After all, the term fraud implies that somebody is being misled, and 
seriously misled at that.  However, most owners of equipment which is used 
to carry data on the Internet have only limited and marginal interest in the 
content of that data, and certainly would have no reason (absent some 
arm-twisting by government) to monitor and check the keys of the data it 
transmits.  If I owned equipment which transmitted Internet data, I wouldn't 
consider myself "defrauded" if some data went over that circuit which didn't 
have the correct-GAK data included.  Against whom, then, is this "fraud" 
against?

There's an old saying:  "When the only tool you have is a hammer, you treat 
all problems as though they are nails."  Well, governments and its 
apologists and minions seem to think that the main tool they have is being 
able to declare something to be "fraud" and punish it accordingly, and 
naturally they're anxious to convert all problems to "fraud" problems.    

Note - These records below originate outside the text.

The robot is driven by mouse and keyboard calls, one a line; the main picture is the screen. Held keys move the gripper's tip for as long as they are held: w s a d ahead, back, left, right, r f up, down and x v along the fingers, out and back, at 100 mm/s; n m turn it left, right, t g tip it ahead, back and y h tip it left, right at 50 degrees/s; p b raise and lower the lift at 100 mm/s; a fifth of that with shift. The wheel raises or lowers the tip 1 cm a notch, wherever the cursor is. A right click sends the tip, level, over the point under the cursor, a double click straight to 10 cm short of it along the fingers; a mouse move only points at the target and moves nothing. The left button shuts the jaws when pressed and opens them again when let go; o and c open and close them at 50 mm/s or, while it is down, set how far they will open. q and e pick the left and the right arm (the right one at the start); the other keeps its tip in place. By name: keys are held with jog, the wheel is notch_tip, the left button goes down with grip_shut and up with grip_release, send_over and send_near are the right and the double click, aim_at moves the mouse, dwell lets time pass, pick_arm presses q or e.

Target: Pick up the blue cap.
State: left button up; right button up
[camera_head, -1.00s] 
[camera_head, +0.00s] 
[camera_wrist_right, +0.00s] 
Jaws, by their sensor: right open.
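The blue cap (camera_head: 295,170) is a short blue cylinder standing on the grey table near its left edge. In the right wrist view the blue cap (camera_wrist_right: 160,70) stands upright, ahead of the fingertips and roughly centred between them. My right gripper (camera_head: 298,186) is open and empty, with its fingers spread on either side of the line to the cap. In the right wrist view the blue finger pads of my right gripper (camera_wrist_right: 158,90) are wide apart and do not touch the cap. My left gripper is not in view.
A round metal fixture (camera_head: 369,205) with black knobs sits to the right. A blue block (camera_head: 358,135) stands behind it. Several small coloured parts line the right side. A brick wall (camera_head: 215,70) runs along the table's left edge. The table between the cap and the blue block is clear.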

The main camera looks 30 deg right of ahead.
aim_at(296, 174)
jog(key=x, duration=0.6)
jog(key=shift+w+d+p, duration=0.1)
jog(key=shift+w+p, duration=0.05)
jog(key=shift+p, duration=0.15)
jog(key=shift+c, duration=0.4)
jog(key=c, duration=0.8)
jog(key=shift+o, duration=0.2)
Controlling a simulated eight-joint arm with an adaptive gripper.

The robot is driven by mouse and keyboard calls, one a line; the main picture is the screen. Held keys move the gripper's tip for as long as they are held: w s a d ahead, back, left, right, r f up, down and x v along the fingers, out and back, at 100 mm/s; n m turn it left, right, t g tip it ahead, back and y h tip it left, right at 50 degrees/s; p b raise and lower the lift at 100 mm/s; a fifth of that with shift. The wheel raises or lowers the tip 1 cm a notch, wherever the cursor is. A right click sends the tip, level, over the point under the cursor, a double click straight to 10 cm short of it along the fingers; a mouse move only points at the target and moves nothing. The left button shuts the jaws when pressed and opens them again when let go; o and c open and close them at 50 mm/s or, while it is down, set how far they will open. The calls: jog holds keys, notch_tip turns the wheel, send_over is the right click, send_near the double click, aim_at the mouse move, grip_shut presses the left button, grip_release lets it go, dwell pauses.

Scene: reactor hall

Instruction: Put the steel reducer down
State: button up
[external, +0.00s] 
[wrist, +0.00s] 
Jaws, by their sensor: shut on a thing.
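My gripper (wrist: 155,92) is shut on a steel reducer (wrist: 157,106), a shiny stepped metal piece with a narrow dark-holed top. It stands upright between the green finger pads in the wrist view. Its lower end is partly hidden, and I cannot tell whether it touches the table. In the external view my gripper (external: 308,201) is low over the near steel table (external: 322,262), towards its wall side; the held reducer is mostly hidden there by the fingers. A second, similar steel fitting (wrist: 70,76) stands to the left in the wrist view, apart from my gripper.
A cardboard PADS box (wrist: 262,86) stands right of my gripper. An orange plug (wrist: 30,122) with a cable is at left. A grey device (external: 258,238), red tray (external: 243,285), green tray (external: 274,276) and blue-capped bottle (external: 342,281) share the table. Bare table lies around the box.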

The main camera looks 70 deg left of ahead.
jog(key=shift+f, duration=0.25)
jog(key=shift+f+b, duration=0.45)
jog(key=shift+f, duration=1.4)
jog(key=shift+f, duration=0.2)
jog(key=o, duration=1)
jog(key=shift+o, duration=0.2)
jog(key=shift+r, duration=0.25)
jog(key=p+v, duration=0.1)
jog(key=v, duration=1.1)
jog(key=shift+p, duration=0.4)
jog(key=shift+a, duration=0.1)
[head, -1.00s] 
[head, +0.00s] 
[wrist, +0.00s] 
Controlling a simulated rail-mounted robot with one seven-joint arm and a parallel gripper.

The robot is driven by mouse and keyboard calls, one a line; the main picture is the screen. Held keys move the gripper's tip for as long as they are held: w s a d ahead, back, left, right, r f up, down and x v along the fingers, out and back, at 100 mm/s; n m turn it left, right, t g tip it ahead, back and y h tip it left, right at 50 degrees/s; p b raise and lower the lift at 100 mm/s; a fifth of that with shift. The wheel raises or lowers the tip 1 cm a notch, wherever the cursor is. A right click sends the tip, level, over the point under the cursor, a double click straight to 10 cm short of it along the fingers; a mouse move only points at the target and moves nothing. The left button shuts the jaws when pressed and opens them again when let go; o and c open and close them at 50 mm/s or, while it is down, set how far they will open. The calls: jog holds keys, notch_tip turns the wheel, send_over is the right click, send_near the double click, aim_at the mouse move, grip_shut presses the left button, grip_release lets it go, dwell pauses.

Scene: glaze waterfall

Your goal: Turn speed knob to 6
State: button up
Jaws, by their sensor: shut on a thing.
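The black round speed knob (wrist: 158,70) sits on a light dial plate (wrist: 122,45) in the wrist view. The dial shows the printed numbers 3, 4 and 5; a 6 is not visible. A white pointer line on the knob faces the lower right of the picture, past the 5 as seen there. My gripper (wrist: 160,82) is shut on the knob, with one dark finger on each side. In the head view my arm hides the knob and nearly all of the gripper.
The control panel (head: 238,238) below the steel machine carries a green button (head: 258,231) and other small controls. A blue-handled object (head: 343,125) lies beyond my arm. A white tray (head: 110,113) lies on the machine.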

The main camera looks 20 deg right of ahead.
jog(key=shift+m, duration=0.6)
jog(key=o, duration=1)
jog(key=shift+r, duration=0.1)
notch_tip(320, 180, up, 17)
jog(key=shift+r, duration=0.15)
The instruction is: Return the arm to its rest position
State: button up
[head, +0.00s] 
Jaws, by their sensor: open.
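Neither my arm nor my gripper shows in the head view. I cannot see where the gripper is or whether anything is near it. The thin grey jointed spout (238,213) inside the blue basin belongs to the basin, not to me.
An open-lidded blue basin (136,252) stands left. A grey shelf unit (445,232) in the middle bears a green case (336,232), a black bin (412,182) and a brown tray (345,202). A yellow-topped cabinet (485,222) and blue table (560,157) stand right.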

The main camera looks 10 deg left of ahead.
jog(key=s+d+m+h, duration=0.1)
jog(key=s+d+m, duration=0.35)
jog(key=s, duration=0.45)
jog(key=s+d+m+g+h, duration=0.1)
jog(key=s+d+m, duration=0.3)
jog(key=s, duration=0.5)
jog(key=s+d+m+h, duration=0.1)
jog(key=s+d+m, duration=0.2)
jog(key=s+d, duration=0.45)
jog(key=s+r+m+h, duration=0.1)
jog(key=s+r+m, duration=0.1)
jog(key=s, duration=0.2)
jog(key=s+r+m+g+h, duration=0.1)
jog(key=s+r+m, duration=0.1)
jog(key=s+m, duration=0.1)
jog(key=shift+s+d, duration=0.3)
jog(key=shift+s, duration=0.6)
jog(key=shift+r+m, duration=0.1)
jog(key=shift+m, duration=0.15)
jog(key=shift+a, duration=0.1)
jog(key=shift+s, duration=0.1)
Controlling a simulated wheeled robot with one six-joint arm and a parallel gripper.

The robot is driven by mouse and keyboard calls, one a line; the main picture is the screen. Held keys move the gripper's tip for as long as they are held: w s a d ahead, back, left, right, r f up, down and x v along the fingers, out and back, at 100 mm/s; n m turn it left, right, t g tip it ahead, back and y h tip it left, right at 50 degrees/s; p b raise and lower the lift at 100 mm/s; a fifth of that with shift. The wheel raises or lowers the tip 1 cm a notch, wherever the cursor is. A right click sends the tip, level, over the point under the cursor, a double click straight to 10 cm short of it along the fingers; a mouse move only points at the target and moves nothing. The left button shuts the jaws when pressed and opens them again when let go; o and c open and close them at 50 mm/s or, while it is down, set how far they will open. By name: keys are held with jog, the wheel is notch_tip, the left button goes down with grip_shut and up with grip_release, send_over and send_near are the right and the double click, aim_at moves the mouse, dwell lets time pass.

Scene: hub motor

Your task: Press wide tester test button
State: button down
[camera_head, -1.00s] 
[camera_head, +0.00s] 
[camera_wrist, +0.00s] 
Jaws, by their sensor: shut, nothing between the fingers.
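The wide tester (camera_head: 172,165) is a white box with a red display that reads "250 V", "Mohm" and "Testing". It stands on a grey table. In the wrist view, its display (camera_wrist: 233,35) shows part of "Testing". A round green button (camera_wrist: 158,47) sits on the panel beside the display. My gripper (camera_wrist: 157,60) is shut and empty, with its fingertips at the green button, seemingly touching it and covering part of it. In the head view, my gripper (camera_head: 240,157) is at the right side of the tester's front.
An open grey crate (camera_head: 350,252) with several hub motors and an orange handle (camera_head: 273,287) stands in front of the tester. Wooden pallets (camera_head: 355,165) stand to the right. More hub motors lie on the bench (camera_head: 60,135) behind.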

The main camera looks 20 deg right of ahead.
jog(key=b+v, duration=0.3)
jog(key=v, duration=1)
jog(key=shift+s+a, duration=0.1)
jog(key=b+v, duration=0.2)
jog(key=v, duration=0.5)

That's why Luc Soete wants a bit tax, and I think that's why our Dutch 
friends keep talking about fraud in their government-friendly GAK system.  
And I won't be surprised if Avi Shamir is yet another victim of the 
"fraudification" of cryptography.

I wonder if Professor Shamir will now be receptive to a cryptographic 
solution to a political/governmental problem?